Auf einem abgeernteten Feld bei Göttingen wird das Unkrautvernichtungsmittel Glyphosat versprüht. (© picture-alliance/dpa)

Glyphosat ist weltweit der meistverkaufte Wirkstoff zur Vernichtung unerwünschter Pflanzen. Als sogenanntes Totalherbizid tötet es viele grüne Pflanzen ab, die nicht durch gentechnische Veränderungen resistent gegen den Wirkstoff sind.

1974 brachte der Chemiekonzern Monsanto das erste Herbizid mit dem Wirkstoff Glyphosat unter dem Markennamen „Roundup“ auf den Markt. Heute ist die Nutzung umstritten. Glyphosat soll die Biodiversität verringern und steht im Verdacht, krebserregend zu sein.

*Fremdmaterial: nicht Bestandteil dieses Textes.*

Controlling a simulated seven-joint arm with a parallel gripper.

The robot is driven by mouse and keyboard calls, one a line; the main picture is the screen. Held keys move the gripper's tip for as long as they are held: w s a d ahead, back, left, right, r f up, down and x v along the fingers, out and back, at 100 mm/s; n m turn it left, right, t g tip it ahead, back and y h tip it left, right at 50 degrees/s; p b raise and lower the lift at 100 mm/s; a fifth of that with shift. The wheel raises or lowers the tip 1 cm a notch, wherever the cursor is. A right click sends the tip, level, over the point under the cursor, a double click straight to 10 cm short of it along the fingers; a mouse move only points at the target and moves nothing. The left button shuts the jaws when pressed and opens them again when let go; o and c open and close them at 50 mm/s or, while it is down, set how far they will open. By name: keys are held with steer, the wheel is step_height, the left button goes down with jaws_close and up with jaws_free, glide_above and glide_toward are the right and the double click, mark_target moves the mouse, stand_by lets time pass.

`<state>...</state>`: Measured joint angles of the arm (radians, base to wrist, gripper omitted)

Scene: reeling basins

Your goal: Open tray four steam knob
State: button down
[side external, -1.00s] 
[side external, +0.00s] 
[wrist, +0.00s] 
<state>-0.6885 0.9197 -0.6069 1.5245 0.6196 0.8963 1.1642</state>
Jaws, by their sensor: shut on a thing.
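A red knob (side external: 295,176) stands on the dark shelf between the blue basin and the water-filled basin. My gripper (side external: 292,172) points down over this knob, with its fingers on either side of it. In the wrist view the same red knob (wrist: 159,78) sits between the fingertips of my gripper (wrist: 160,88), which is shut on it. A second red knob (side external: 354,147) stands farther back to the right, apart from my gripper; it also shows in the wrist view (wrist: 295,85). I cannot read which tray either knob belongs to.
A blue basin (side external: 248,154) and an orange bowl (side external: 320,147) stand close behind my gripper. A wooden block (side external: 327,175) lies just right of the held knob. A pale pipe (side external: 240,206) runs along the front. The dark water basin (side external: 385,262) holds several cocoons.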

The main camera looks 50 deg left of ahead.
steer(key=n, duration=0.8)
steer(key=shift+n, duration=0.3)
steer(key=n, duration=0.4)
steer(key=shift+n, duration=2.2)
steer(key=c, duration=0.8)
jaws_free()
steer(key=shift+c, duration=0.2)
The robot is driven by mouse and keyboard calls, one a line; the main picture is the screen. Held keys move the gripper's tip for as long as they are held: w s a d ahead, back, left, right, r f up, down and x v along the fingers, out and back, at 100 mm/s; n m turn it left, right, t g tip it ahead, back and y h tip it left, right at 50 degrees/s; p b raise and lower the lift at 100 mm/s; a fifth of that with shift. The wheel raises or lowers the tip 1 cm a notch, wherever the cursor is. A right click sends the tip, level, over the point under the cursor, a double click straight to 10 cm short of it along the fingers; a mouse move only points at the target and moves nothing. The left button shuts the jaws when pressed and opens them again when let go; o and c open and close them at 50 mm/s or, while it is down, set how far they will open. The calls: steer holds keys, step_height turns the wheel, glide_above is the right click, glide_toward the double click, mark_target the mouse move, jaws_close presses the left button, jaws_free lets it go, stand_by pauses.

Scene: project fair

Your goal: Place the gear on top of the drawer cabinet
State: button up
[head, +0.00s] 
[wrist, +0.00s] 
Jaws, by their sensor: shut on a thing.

Nach einer mehrjährigen Diskussion hat die Interner Link: Europäische Kommission im November 2023 die Zulassung von Glyphosat in der EU verlängert. Es darf mindestens weitere zehn Jahre bis Dezember 2033 verwendet werden.

Wirkungsweise von Glyphosat

Glyphosat wurde erstmals 1950 von einem Schweizer Unternehmen hergestellt. In den 1970er Jahren erkannte das US-Unternehmen Monsanto, dass sich der Wirkstoff als Herbizid eignet. Seit der Markteinführung im Jahr 1974 kommen Glyphosat-haltige Herbizide auch in Deutschland zum Einsatz. Zu Beginn der 1990er Jahre entwickelte Monsanto Interner Link: gentechnisch verändertes Saatgut, dessen Pflanzen nicht von dem Herbizid angegriffen werden. Bei diesen Pflanzen kann Glyphosat auch während des Wachstums angewendet werden.

Pro Jahr werden weltweit etwa 770.000 Tonnen Glyphosat verwendet. Nach Angabe des Deutschen Bauernverbandes werden in Deutschland 37 Prozent der Ackerflächen mit Glyphosat-haltigen Herbiziden behandelt. Der Verbrauch sinkt seit 2008.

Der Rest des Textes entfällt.